I think this is a very key concept... and while I whinge at the implied "moral relativism" in this talk-talk, I think it is not that. I think some of our discussions about "what is Science" a while back relates to this. To the uninitiated, it might sound as if Scientific Truth were a simple popularity contest. Were that true, I think that the ratio of the circumference of a circle to it's diameter *would be* precisely "3" inside the state of Kansas (and probably many of the Red States?). But this doesn't mean that truth isn't in some sense also negotiated... I don't have a clear way to express this, but appreciate that this conversation is chipping away at the edges of this odd conundrum.
In some cases (Manning and the Army, Snowden and CIA/NSA/BAH), individual's have a higher turnover (material as well as intellectual and emotional) than organizations, it makes complete sense to me that a ladder-climber would lose sight of their motivations by the time they reached the appropriate rung on the ladder. (I think this is very clear in Obama's climb from community organizer to president.) And, in that context, the slower organizational turnover should provide a stabilizer for the individual (and society should provide a stabilizer for the organizations).
"truth" is like encrypted or compressed symbol streams which require a certain amount of context to decompress and/or decrypt. If you don't have the proper codebook/keys/etc... you either have nonsense or at least poorly rendered versions. Obama's "truth" may have been highly adaptive in the context of the community organizing context but not so much as president (this was the best argument against his candidacy) but then we WERE looking for HOPE and CHANGE (well, something like 50% were) which *requires* injecting some new perspective into the context.

The real trick is whether these negotiated truths have an objective ground, something to which they can be recalibrated if/when the error (distance between their negotiated truth and the ground) grows too large. I don't know if/how such a "compass" is related to the health of an organization. But it seems more actionable than health ... something metrics like financials or social responsibility might be more able to quantify.

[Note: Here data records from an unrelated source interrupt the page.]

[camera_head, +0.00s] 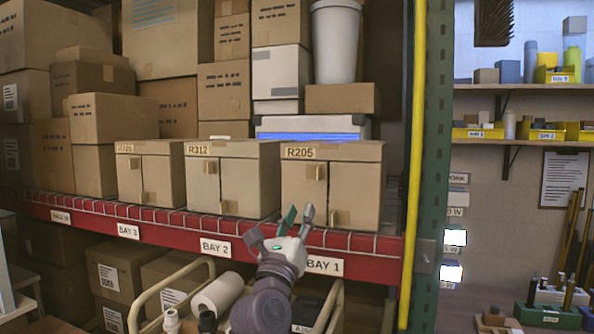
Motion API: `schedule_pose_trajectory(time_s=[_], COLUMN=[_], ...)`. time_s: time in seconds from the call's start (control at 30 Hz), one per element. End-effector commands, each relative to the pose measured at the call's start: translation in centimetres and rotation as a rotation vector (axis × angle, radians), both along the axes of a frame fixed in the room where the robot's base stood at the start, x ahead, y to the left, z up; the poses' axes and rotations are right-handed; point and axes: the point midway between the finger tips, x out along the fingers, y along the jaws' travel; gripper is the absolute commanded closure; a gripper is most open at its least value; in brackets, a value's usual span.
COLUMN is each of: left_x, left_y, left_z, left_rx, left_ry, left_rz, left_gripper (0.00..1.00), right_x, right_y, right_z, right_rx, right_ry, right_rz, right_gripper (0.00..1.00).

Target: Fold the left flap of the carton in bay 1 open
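The carton marked R205 (356,152) stands on the red shelf above the BAY 1 label (324,266). Its front has a left flap (296,190) and a right flap (361,190), which both look shut. A tan tab (315,172) sits high near the left flap's inner edge; another tab (340,218) sits low on the right flap.
The R312 carton (236,150) stands close left of R205, above BAY 2, with another carton (150,176) beyond it. The red shelf beam (180,236) has a wire deck. A yellow post (414,150) rises at the right. Below are a cart rail (150,296) and white roll (218,294).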

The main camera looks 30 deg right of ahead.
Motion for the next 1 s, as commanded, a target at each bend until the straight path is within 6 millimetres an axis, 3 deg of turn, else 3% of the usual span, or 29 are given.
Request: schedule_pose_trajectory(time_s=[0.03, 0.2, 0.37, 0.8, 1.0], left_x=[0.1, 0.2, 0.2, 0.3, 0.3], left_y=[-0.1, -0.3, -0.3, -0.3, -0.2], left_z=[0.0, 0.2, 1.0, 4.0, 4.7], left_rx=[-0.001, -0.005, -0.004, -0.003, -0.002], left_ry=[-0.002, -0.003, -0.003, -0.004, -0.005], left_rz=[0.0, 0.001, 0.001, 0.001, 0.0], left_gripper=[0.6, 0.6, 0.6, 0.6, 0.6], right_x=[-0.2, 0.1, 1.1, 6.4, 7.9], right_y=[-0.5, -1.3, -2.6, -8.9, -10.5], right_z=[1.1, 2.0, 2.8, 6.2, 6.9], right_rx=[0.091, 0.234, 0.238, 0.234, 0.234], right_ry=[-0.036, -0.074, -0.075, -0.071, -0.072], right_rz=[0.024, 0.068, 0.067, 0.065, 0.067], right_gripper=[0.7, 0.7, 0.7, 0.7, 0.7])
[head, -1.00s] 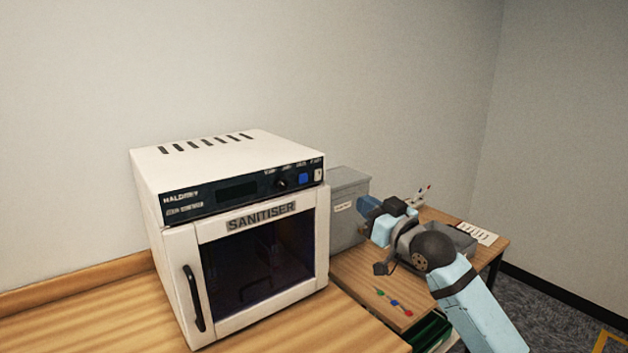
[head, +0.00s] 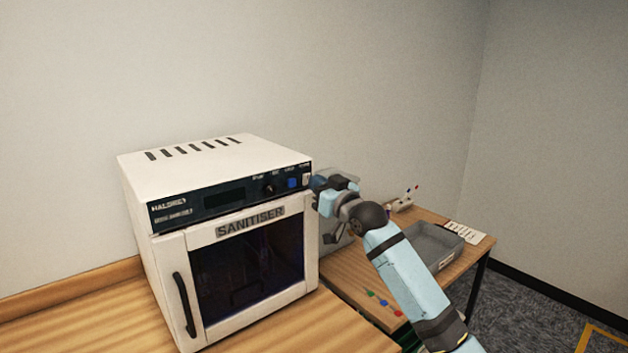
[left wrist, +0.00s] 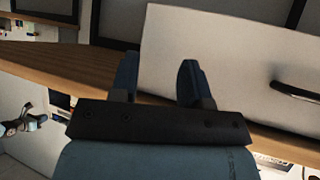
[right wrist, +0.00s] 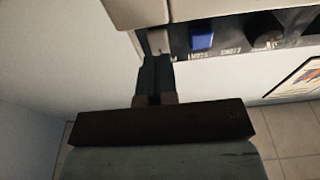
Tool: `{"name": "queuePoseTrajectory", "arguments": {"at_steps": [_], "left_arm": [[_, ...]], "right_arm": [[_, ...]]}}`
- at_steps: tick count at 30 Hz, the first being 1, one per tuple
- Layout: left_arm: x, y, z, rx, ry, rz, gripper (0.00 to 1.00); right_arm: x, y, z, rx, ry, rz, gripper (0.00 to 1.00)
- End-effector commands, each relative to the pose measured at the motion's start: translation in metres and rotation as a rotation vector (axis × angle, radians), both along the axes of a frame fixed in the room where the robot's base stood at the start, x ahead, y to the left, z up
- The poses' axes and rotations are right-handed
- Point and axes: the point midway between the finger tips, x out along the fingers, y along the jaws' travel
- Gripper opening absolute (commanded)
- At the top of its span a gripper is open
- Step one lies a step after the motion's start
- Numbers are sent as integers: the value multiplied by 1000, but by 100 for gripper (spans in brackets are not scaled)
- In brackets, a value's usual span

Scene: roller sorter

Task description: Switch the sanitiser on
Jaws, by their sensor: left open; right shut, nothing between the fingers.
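The white sanitiser (head: 232,160) stands on a wooden counter with its glass door (head: 250,262) closed. Its dark control panel (head: 165,213) has a display, a knob (head: 269,189), a blue button (head: 292,183) and a pale rocker switch (head: 306,180) at the right end. My right gripper (head: 316,183) is shut and empty, beside the panel's right end. In the right wrist view its fingertips (right wrist: 155,60) are at or just short of the pale switch (right wrist: 157,40); contact cannot be told. My left gripper (left wrist: 157,70) is open and empty, outside the head view.
A lower wooden table (head: 345,285) on the right holds a grey tray (head: 437,247), a white card (head: 464,232) and small coloured items (head: 383,302). In the left wrist view a pale panel with a black handle (left wrist: 296,92) is close to my left gripper.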

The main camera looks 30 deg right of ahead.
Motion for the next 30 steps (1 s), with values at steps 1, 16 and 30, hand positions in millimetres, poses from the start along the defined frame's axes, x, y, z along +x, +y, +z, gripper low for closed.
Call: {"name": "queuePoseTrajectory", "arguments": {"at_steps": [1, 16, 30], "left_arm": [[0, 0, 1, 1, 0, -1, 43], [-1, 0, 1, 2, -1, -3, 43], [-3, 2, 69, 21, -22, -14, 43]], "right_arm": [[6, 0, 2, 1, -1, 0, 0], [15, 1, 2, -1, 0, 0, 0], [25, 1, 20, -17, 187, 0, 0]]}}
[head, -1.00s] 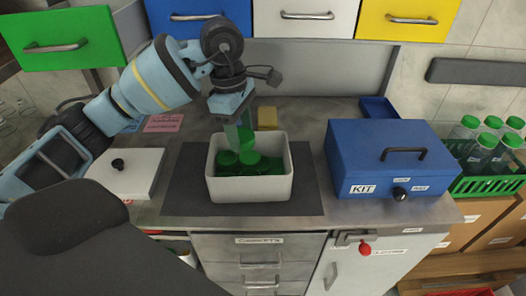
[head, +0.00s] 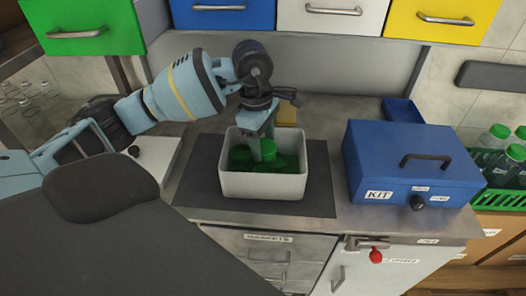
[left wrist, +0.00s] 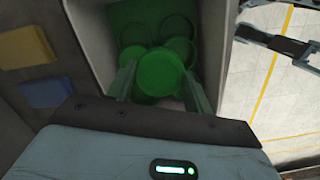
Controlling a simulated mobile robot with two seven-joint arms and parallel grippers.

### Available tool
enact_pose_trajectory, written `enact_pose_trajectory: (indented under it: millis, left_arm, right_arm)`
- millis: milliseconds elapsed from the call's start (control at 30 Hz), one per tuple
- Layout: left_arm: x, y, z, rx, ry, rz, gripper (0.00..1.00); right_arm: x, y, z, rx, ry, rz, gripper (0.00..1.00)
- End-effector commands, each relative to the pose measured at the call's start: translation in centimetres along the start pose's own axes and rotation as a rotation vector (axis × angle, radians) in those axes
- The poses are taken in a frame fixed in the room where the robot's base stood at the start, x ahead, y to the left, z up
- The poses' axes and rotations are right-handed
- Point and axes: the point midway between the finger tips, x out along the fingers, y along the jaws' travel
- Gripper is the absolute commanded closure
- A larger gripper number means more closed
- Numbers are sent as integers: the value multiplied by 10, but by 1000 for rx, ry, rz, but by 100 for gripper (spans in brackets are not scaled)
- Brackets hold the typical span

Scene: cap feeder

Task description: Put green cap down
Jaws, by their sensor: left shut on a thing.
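My left gripper (head: 262,143) points down inside a light grey bin (head: 262,187), its fingers below the rim level. It is shut on a green cap (head: 264,153). In the left wrist view, the two fingers (left wrist: 159,88) stand on either side of the round held cap (left wrist: 160,72). Several more green caps (head: 240,158) lie on the bin floor below and beside it. Whether the held cap touches them I cannot tell. My right gripper does not show in the head view.
The bin stands on a dark mat (head: 320,185) on the metal counter. A blue KIT box (head: 410,165) stands to the right, and a yellow block (head: 286,113) behind the bin. Green, blue, white and yellow drawers hang above. Bottles stand in a green crate (head: 503,198) at far right.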

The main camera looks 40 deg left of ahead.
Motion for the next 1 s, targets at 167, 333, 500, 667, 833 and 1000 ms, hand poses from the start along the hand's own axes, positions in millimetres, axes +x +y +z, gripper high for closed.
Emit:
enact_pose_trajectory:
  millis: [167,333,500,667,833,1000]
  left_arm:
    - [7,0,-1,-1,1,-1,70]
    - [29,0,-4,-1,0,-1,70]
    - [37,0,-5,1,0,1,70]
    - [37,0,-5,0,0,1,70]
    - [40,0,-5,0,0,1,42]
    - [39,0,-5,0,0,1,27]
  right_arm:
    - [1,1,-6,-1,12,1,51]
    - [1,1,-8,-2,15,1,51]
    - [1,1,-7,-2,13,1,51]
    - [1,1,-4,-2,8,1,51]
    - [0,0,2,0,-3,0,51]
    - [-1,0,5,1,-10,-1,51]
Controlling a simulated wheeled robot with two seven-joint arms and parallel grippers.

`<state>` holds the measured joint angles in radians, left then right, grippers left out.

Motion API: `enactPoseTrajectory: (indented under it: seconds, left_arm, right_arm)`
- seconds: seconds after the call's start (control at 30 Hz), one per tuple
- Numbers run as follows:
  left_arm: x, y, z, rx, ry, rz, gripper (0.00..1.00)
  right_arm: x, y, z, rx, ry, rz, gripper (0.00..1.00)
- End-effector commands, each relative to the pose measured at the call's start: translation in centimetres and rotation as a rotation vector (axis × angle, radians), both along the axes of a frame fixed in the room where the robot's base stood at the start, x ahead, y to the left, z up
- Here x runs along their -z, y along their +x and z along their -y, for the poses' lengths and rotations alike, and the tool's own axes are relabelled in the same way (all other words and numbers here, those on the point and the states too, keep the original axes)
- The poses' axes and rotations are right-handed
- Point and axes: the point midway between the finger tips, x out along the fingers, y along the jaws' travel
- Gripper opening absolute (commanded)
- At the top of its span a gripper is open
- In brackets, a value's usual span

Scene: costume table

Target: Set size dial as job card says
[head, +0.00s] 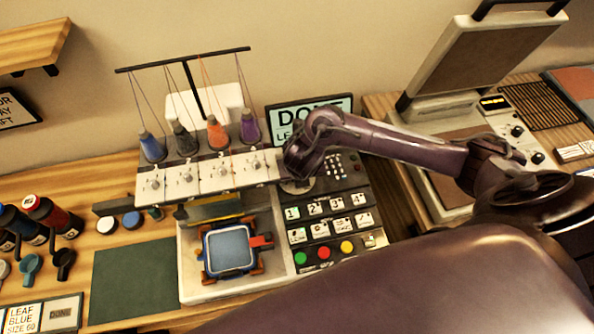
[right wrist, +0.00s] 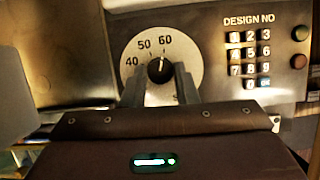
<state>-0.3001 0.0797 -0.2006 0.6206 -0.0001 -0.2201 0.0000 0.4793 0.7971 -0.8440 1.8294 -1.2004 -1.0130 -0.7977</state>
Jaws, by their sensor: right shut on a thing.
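The size dial (right wrist: 190,55) is a pale disc on the machine's grey panel, marked 40, 50 and 60 in the right wrist view. Its dark knob (right wrist: 158,70) sits between the fingers of my right gripper (right wrist: 166,82), which is shut on it. The knob's light pointer mark points up, close to the 60. In the head view my right gripper (head: 297,175) covers most of the dial. The job card (head: 22,317) at the bottom left reads LEAF, BLUE, SIZE 60. My left gripper is not in view.
The embroidery machine's keypad (right wrist: 250,52) is right of the dial. Colored buttons (head: 324,253) and a blue hoop (head: 229,249) are in front. A heat press (head: 480,60) stands right.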

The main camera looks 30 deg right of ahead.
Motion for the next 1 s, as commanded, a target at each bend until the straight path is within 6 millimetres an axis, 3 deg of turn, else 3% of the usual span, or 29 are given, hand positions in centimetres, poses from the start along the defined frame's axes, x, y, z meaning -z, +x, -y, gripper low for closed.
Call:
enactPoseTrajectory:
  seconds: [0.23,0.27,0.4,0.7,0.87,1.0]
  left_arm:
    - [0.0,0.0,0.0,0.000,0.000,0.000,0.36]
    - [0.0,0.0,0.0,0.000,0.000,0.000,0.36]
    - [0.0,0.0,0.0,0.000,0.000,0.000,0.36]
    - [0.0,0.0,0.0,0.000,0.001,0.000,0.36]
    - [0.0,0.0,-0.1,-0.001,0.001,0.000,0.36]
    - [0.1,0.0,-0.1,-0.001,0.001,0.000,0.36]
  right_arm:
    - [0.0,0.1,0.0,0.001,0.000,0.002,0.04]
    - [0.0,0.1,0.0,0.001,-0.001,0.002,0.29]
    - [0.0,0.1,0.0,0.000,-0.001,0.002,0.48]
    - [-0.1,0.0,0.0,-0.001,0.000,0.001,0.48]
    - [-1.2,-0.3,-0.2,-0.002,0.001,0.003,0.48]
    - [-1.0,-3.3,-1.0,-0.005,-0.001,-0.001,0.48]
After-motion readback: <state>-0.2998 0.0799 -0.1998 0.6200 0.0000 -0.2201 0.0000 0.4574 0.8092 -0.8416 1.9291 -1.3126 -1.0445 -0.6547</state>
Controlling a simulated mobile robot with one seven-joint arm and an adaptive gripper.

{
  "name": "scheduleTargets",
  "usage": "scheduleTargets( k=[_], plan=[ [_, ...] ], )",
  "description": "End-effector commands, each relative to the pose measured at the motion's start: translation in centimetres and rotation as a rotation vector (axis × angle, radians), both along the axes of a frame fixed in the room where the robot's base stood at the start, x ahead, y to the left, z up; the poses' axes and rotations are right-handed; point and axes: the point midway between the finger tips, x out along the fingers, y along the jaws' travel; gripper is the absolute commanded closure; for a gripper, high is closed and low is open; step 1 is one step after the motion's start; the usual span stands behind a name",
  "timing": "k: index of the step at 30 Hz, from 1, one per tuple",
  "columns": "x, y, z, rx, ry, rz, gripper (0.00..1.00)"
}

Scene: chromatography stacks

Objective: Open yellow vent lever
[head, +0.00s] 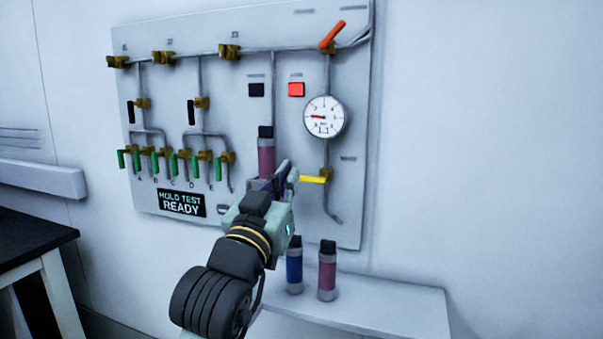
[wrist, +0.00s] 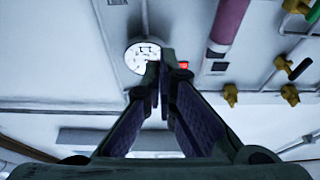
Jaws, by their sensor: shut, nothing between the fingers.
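The yellow vent lever (head: 313,179) lies horizontal on its brass valve, on the pipe below the round gauge (head: 324,117), in the head view. Its free end points left. My gripper (head: 289,171) is just left of that end, in front of the panel; I cannot tell whether they touch. In the wrist view my gripper (wrist: 160,60) has its fingertips together with nothing between them. The gauge (wrist: 138,58) shows beside the fingertips there. I do not see the yellow lever in the wrist view.
A pink column (head: 266,155) stands on the panel behind my gripper. A blue bottle (head: 294,270) and a pink bottle (head: 327,275) stand on a white shelf (head: 400,305) below. An orange lever (head: 332,34) is above the gauge. Green levers (head: 196,168) are to the left.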

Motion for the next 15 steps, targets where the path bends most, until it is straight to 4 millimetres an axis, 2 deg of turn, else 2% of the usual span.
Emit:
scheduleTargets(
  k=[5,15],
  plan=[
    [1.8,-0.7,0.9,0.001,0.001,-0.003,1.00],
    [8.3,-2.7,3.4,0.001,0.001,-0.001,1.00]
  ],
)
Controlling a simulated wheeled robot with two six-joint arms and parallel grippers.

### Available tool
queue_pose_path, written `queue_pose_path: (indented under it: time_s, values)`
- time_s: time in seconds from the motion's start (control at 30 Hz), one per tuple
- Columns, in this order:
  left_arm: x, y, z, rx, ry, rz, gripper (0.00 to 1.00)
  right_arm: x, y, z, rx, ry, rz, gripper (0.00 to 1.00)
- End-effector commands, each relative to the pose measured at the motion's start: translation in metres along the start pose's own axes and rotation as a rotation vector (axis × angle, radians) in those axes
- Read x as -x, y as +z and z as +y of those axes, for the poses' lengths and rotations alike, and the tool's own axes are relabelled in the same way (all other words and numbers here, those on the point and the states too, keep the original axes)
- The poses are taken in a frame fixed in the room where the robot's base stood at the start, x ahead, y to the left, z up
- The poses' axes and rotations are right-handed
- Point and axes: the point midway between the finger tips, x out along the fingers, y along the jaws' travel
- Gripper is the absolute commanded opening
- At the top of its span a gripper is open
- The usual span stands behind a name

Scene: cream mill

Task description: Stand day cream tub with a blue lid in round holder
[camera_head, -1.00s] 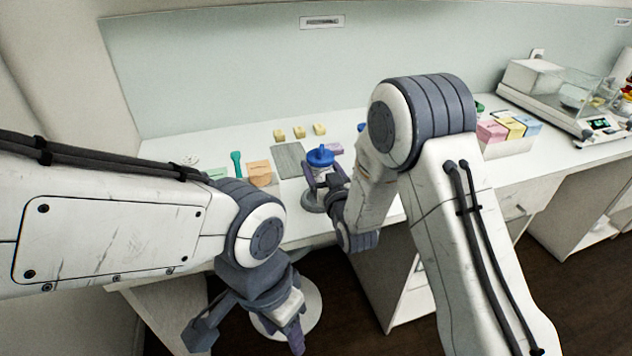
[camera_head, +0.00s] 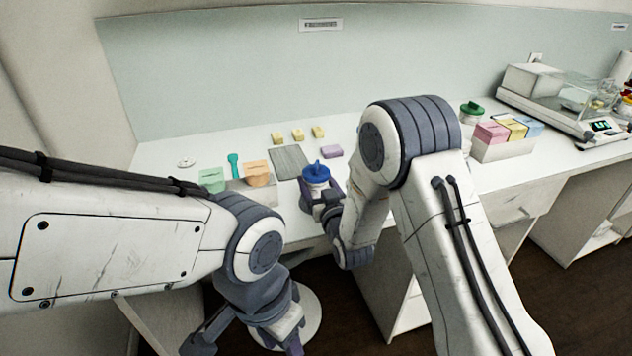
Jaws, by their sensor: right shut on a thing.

I have a hard time imagining a fully objective ground, only one with a larger base perhaps? What is a negotiated/negotiateable truth across a whole "tribe" might be served by negotiating across a larger group (think federation), and across a whole broad category of "culture" (e.g. Western, etc.). or even interspecies (primate/cetacean?)... but It isn't clear to me how to obtain this kind of "greater truth" outside of the context of those for/by whom it is to be experienced?